#### Exercise
All of the material below is to be retyped exactly.
-------- Dataset records
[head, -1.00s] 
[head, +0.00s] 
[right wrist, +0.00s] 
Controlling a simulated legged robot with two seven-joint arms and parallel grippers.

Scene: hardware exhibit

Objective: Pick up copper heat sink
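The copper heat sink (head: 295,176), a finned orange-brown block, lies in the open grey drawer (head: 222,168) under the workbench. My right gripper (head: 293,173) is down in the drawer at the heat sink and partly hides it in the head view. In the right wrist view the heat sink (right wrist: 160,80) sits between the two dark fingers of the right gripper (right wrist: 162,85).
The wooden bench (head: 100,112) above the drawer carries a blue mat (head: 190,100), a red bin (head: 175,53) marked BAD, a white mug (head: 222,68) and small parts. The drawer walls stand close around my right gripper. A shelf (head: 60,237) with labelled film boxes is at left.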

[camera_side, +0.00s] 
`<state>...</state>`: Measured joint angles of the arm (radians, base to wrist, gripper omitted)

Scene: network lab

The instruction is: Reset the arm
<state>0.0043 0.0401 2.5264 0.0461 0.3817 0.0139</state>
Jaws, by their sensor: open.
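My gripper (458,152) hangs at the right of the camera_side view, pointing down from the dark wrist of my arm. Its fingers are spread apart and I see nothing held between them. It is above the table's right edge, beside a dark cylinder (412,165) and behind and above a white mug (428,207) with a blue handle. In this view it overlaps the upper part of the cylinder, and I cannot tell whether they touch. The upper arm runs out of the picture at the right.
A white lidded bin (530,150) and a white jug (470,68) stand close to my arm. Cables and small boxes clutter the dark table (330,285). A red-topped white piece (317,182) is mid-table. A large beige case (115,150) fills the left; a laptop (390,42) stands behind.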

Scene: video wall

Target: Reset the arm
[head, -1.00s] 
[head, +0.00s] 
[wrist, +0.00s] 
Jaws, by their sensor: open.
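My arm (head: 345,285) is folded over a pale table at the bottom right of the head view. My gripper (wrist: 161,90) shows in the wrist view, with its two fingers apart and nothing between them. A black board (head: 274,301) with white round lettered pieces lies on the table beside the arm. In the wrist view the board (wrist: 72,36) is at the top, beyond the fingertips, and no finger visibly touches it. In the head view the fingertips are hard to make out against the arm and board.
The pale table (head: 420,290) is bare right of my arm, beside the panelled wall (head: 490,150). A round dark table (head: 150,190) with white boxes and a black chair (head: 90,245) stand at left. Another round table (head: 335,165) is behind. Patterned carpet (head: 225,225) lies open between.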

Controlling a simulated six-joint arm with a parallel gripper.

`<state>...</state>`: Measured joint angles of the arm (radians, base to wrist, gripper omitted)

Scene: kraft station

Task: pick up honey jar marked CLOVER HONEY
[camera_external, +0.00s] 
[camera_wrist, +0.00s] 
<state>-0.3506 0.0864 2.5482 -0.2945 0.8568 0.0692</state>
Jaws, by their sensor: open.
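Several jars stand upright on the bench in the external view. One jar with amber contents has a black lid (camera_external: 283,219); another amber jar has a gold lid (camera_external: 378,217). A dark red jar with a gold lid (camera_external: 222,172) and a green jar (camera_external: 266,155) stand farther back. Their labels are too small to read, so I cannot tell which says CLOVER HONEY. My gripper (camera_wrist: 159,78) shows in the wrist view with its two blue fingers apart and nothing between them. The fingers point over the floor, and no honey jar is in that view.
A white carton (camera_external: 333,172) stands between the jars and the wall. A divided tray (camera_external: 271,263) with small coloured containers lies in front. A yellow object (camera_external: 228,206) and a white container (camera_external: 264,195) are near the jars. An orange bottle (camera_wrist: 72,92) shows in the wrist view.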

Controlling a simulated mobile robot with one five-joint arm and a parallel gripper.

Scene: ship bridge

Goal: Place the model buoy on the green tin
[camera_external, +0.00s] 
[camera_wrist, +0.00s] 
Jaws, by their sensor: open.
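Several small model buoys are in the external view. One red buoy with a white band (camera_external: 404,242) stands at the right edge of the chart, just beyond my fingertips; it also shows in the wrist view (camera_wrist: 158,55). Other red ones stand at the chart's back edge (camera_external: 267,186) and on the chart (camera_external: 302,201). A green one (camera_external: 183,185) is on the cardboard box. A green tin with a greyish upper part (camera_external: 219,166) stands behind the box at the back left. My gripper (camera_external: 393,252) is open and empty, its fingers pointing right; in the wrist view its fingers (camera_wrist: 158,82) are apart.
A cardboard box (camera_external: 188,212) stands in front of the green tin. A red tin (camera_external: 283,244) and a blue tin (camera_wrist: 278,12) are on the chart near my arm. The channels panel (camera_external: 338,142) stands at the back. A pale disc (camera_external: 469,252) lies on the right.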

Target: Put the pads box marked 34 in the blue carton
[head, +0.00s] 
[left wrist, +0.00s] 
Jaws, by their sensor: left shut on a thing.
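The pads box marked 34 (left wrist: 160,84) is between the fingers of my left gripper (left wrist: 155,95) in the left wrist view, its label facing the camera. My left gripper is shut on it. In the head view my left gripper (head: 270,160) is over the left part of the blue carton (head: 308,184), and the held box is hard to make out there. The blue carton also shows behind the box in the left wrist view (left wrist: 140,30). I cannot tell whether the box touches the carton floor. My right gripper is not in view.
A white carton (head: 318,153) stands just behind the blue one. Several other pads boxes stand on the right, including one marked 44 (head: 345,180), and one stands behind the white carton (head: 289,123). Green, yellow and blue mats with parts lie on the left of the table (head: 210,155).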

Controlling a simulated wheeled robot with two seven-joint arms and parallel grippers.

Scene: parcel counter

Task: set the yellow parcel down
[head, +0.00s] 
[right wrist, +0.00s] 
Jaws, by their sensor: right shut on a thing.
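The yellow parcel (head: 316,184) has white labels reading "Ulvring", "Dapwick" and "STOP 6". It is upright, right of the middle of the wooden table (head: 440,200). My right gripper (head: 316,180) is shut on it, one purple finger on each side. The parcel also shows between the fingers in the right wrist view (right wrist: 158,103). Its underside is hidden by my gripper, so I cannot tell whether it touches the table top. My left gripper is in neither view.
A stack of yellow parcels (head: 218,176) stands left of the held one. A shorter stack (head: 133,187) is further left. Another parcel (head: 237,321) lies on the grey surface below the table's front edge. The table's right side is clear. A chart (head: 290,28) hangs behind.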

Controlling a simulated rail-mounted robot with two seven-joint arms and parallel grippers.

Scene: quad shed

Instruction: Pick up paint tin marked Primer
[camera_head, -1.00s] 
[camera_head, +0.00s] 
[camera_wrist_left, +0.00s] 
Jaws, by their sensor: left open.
----------------
#### The reply
[head, -1.00s] 
[head, +0.00s] 
[right wrist, +0.00s] 
Controlling a simulated legged robot with two seven-joint arms and parallel grippers.

Scene: hardware exhibit

Objective: Pick up copper heat sink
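The copper heat sink (head: 295,176), a finned orange-brown block, lies in the open grey drawer (head: 222,168) under the workbench. My right gripper (head: 293,173) is down in the drawer at the heat sink and partly hides it in the head view. In the right wrist view the heat sink (right wrist: 160,80) sits between the two dark fingers of the right gripper (right wrist: 162,85).
The wooden bench (head: 100,112) above the drawer carries a blue mat (head: 190,100), a red bin (head: 175,53) marked BAD, a white mug (head: 222,68) and small parts. The drawer walls stand close around my right gripper. A shelf (head: 60,237) with labelled film boxes is at left.

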[camera_side, +0.00s] 
`<state>...</state>`: Measured joint angles of the arm (radians, base to wrist, gripper omitted)

Scene: network lab

The instruction is: Reset the arm
<state>0.0043 0.0401 2.5264 0.0461 0.3817 0.0139</state>
Jaws, by their sensor: open.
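My gripper (458,152) hangs at the right of the camera_side view, pointing down from the dark wrist of my arm. Its fingers are spread apart and I see nothing held between them. It is above the table's right edge, beside a dark cylinder (412,165) and behind and above a white mug (428,207) with a blue handle. In this view it overlaps the upper part of the cylinder, and I cannot tell whether they touch. The upper arm runs out of the picture at the right.
A white lidded bin (530,150) and a white jug (470,68) stand close to my arm. Cables and small boxes clutter the dark table (330,285). A red-topped white piece (317,182) is mid-table. A large beige case (115,150) fills the left; a laptop (390,42) stands behind.

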Scene: video wall

Target: Reset the arm
[head, -1.00s] 
[head, +0.00s] 
[wrist, +0.00s] 
Jaws, by their sensor: open.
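My arm (head: 345,285) is folded over a pale table at the bottom right of the head view. My gripper (wrist: 161,90) shows in the wrist view, with its two fingers apart and nothing between them. A black board (head: 274,301) with white round lettered pieces lies on the table beside the arm. In the wrist view the board (wrist: 72,36) is at the top, beyond the fingertips, and no finger visibly touches it. In the head view the fingertips are hard to make out against the arm and board.
The pale table (head: 420,290) is bare right of my arm, beside the panelled wall (head: 490,150). A round dark table (head: 150,190) with white boxes and a black chair (head: 90,245) stand at left. Another round table (head: 335,165) is behind. Patterned carpet (head: 225,225) lies open between.

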Controlling a simulated six-joint arm with a parallel gripper.

`<state>...</state>`: Measured joint angles of the arm (radians, base to wrist, gripper omitted)

Scene: kraft station

Task: pick up honey jar marked CLOVER HONEY
[camera_external, +0.00s] 
[camera_wrist, +0.00s] 
<state>-0.3506 0.0864 2.5482 -0.2945 0.8568 0.0692</state>
Jaws, by their sensor: open.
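Several jars stand upright on the bench in the external view. One jar with amber contents has a black lid (camera_external: 283,219); another amber jar has a gold lid (camera_external: 378,217). A dark red jar with a gold lid (camera_external: 222,172) and a green jar (camera_external: 266,155) stand farther back. Their labels are too small to read, so I cannot tell which says CLOVER HONEY. My gripper (camera_wrist: 159,78) shows in the wrist view with its two blue fingers apart and nothing between them. The fingers point over the floor, and no honey jar is in that view.
A white carton (camera_external: 333,172) stands between the jars and the wall. A divided tray (camera_external: 271,263) with small coloured containers lies in front. A yellow object (camera_external: 228,206) and a white container (camera_external: 264,195) are near the jars. An orange bottle (camera_wrist: 72,92) shows in the wrist view.

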Controlling a simulated mobile robot with one five-joint arm and a parallel gripper.

Scene: ship bridge

Goal: Place the model buoy on the green tin
[camera_external, +0.00s] 
[camera_wrist, +0.00s] 
Jaws, by their sensor: open.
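Several small model buoys are in the external view. One red buoy with a white band (camera_external: 404,242) stands at the right edge of the chart, just beyond my fingertips; it also shows in the wrist view (camera_wrist: 158,55). Other red ones stand at the chart's back edge (camera_external: 267,186) and on the chart (camera_external: 302,201). A green one (camera_external: 183,185) is on the cardboard box. A green tin with a greyish upper part (camera_external: 219,166) stands behind the box at the back left. My gripper (camera_external: 393,252) is open and empty, its fingers pointing right; in the wrist view its fingers (camera_wrist: 158,82) are apart.
A cardboard box (camera_external: 188,212) stands in front of the green tin. A red tin (camera_external: 283,244) and a blue tin (camera_wrist: 278,12) are on the chart near my arm. The channels panel (camera_external: 338,142) stands at the back. A pale disc (camera_external: 469,252) lies on the right.

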Target: Put the pads box marked 34 in the blue carton
[head, +0.00s] 
[left wrist, +0.00s] 
Jaws, by their sensor: left shut on a thing.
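The pads box marked 34 (left wrist: 160,84) is between the fingers of my left gripper (left wrist: 155,95) in the left wrist view, its label facing the camera. My left gripper is shut on it. In the head view my left gripper (head: 270,160) is over the left part of the blue carton (head: 308,184), and the held box is hard to make out there. The blue carton also shows behind the box in the left wrist view (left wrist: 140,30). I cannot tell whether the box touches the carton floor. My right gripper is not in view.
A white carton (head: 318,153) stands just behind the blue one. Several other pads boxes stand on the right, including one marked 44 (head: 345,180), and one stands behind the white carton (head: 289,123). Green, yellow and blue mats with parts lie on the left of the table (head: 210,155).

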Controlling a simulated wheeled robot with two seven-joint arms and parallel grippers.

Scene: parcel counter

Task: set the yellow parcel down
[head, +0.00s] 
[right wrist, +0.00s] 
Jaws, by their sensor: right shut on a thing.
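The yellow parcel (head: 316,184) has white labels reading "Ulvring", "Dapwick" and "STOP 6". It is upright, right of the middle of the wooden table (head: 440,200). My right gripper (head: 316,180) is shut on it, one purple finger on each side. The parcel also shows between the fingers in the right wrist view (right wrist: 158,103). Its underside is hidden by my gripper, so I cannot tell whether it touches the table top. My left gripper is in neither view.
A stack of yellow parcels (head: 218,176) stands left of the held one. A shorter stack (head: 133,187) is further left. Another parcel (head: 237,321) lies on the grey surface below the table's front edge. The table's right side is clear. A chart (head: 290,28) hangs behind.

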Controlling a simulated rail-mounted robot with two seven-joint arms and parallel grippers.

Scene: quad shed

Instruction: Pick up paint tin marked Primer
[camera_head, -1.00s] 
[camera_head, +0.00s] 
[camera_wrist_left, +0.00s] 
Jaws, by their sensor: left open.

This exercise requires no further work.